Friday 31 October 2008

Ross and Brand

Lots of interesting comment on this, on RW, in the papers, in the pub, and overheard on the train. I'm more interested in the stuff people say about it than I am in the incident itself.

For example:
"The original listeners had no problem with it. It's just a bunch of people who hadn't even heard the show who are complaining, over a week later". That would be a valid comment if the complaint was that the show was offensive to the listeners. However, I don't think that's what they did wrong: they offended Andrew Sachs, not their listeners.

So many people seem to think that the key question is whether they find Russell Brand funny or not. Endless letters to the papers about who "gets" or "doesnt get" his humour. But that's irrelevant. If he did wrong, it doesn't excuse it that some onlookers (or listeners) find it funny.

To take a hypothetical example (and if you can't do hypothetical, please stop reading this blog) if someone made a speech inciting racial hatred, and I complained about it, it wouldn't be any defence to say "you weren't there at the time, you only found out about it later, and the people in the audience loved it".

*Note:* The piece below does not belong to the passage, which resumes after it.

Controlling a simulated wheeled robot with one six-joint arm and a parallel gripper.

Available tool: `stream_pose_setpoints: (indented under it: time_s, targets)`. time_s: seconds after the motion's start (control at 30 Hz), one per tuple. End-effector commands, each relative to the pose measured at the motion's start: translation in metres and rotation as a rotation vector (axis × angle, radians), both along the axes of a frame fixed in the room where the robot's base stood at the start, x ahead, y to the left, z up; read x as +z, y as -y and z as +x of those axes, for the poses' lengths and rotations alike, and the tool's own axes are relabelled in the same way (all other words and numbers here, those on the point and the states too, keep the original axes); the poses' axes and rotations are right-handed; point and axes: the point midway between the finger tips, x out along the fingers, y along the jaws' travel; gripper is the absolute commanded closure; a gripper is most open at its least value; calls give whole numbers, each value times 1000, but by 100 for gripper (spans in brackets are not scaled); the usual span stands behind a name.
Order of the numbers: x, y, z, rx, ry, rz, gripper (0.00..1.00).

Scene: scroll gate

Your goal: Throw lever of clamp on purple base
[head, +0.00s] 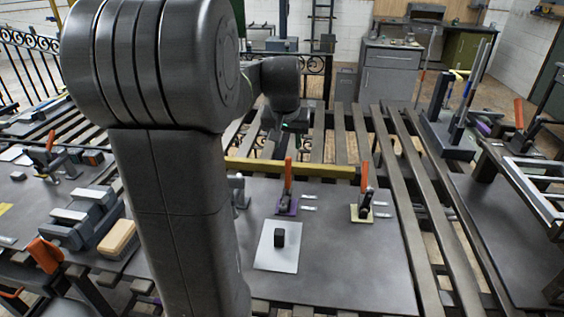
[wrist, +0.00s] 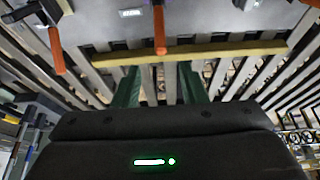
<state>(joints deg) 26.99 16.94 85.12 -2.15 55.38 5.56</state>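The clamp on the purple base (head: 287,207) stands on the grey metal plate in the head view, right of my arm. Its orange lever (head: 288,173) points upright. My gripper (wrist: 160,84) shows two dark green fingers spread apart in the wrist view, with only slats and floor between them. It is open and empty. In the head view the gripper end is beyond the yellow bar, apart from the clamp, with its fingers mostly hidden. An orange lever (wrist: 159,30) hangs ahead in the wrist view; its base colour cannot be told there.
A similar clamp on a pale yellow base (head: 361,213) stands to the right. A grey clamp (head: 239,190) is partly behind my arm. The yellow bar (head: 300,169) runs along the plate's far edge. A black block (head: 280,238) sits on a white sheet (head: 276,260) in front.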

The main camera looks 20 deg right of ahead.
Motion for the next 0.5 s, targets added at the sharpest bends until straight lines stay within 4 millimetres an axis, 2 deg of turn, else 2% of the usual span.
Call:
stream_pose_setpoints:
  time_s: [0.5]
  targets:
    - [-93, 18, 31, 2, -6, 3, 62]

My general take is this, on whether something's right or wrong:
-- it doesn't matter who you are. There are no "privileged positions" that excuse you.
-- it doesnt' matter who the victim is. Nobody "deserves it" or "is asking for it".

I think the BBC generally, and these two in particular, suffer from hubris. Thinking they are holier than thou, and above criticism.

These two phoned up someone, left an abusive message on their answerphone, sang a mocking pretend "apology", and then broadcast the whole thing to the public. If I did that from my company's premises on their phone line during my working hours, I'd be sacked. If people were listening to me do it and found it all very funny, that might actually make it worse. So I don't think the debate on whether Russell Brand is funny has anything to do with it.

As far as I can see, he has something wrong with him (diminished sense of responsibility) which makes him a danger to himself and others, but also very funny to the onlooker. Yes, he is funny. Unfortunately, being a "celeb" probably means he won't get help.